In her Introduction, Margarita Alexandrou sums up: ‘In the world of fragments, where conclusions are very often provisional, the only path is that of methodological virtue; imagination is as good as fact, and detail as promising as the big picture … (but) neither the collection as a whole nor any of its chapters pretends to be the last word’; indeed, to this reviewer, the gains seem modest and hardly won; even names such as Page, Merkelbach, West, Lobel, Wilamowitz do not escape unscathed. To be sure, the papyri keep coming; technology advances, and today’s modest advances may provide the springboard for tomorrow’s great discovery. The excellent plates (some in colour) that this book provides will help to show the budding papyrologist that his/hers is no easy path.

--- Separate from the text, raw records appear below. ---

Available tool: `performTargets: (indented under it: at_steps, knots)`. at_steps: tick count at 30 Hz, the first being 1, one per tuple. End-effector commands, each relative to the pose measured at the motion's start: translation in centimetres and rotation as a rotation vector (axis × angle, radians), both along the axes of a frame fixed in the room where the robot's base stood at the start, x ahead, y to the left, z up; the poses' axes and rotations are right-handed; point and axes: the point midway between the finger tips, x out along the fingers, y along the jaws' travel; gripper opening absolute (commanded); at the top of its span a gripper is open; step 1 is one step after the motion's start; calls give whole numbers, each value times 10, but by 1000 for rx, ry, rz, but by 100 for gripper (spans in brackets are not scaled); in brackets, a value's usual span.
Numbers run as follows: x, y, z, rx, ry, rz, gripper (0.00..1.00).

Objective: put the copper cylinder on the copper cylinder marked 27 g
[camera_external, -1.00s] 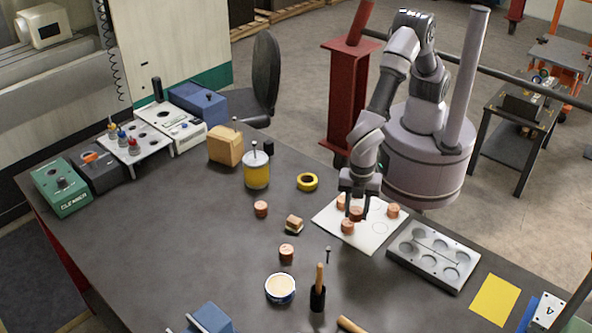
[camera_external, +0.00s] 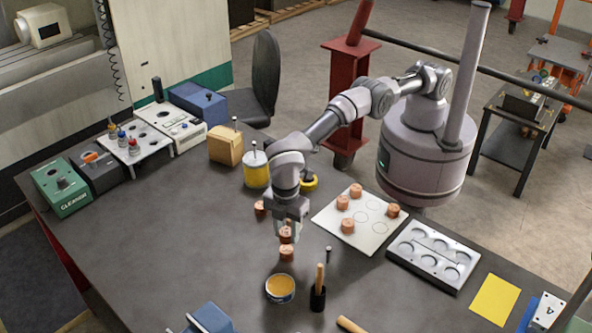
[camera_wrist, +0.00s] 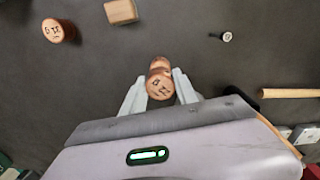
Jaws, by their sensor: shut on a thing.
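My gripper (camera_external: 287,232) is shut on a copper cylinder (camera_external: 286,237), upright between the fingers; it also shows in the wrist view (camera_wrist: 160,86), with a dark mark on top that is too small to read surely. Another copper cylinder (camera_external: 287,254) stands on the bench just below it. In the wrist view this lower cylinder (camera_wrist: 160,62) is partly hidden behind the held one. I cannot tell whether the two touch. A third copper cylinder (camera_external: 260,207), also marked on top in the wrist view (camera_wrist: 57,31), stands left of my gripper.
Several copper cylinders (camera_external: 347,226) stand on a white sheet (camera_external: 376,241) to the right. A metal tray with round recesses (camera_external: 433,256) lies beyond it. A round tub (camera_external: 280,289) and a wooden-handled tool (camera_external: 319,285) stand in front. The bench's left middle is clear.

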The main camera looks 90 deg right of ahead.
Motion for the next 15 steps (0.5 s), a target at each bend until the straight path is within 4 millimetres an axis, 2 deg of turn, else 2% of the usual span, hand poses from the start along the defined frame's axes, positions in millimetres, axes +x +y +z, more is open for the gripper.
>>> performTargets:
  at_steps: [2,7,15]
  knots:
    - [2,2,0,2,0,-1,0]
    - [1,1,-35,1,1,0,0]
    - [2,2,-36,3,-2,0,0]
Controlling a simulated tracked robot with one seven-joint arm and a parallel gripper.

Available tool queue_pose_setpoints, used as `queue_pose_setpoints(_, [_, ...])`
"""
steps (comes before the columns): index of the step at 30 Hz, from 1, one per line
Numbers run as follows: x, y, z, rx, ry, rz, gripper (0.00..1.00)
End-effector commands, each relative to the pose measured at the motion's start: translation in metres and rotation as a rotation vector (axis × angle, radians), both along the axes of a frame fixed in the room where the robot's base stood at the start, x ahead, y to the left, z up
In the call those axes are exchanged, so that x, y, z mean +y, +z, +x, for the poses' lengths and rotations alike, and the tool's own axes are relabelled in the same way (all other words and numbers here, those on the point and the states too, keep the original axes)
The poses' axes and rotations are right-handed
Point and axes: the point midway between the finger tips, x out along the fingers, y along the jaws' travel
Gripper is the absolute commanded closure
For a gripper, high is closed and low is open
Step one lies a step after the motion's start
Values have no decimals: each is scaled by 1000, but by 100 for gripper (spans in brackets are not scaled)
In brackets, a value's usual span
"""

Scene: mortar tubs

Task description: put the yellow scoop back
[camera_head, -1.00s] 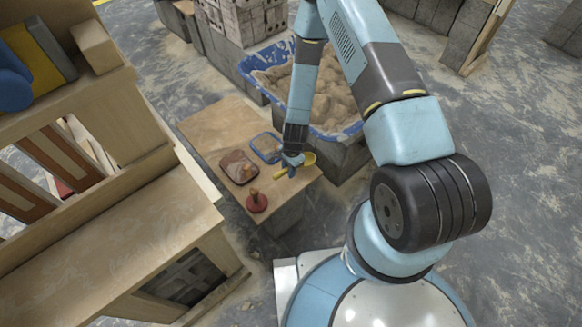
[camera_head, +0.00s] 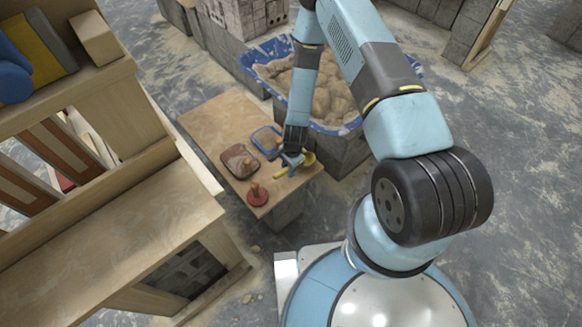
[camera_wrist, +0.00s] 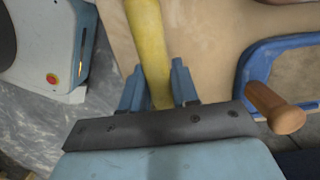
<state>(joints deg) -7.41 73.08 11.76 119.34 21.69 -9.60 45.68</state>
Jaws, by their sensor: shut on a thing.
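The yellow scoop (camera_head: 281,174) is between the fingers of my gripper (camera_head: 291,160), low over the right end of a wooden board (camera_head: 215,113). Its rounded end (camera_head: 309,158) shows right of the fingers. In the wrist view my gripper (camera_wrist: 160,88) is shut on a long yellow part of the scoop (camera_wrist: 148,45), which runs up out of the picture. I cannot tell whether the scoop touches the board.
A blue tub of mortar (camera_head: 247,66) stands behind. A wooden shelf unit (camera_head: 110,230) is at left.

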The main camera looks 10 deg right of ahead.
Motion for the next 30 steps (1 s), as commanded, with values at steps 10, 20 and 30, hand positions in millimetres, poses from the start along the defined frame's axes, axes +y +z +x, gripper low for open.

The extra information provided includes a list of Contributors, Abbreviations of editions, commentaries and works of reference, a Checklist of the abbreviations of Papyri mentioned, Sigla, a List of the 42 Figures, a Glossary, a Bibliography, a GeneraI Index, an Index Locorum and an Index of Papyri, Inscriptions and Codices. De Gruyter have maintained their impeccable production standards, and I noticed precisely two typos (of no importance): a splendid achievement, especially in a book of this typographical complexity. The editors, too, deserve credit for assembling so strong a team of contributors, and for bringing the book to publication. Its readership will presumably be specialist in nature.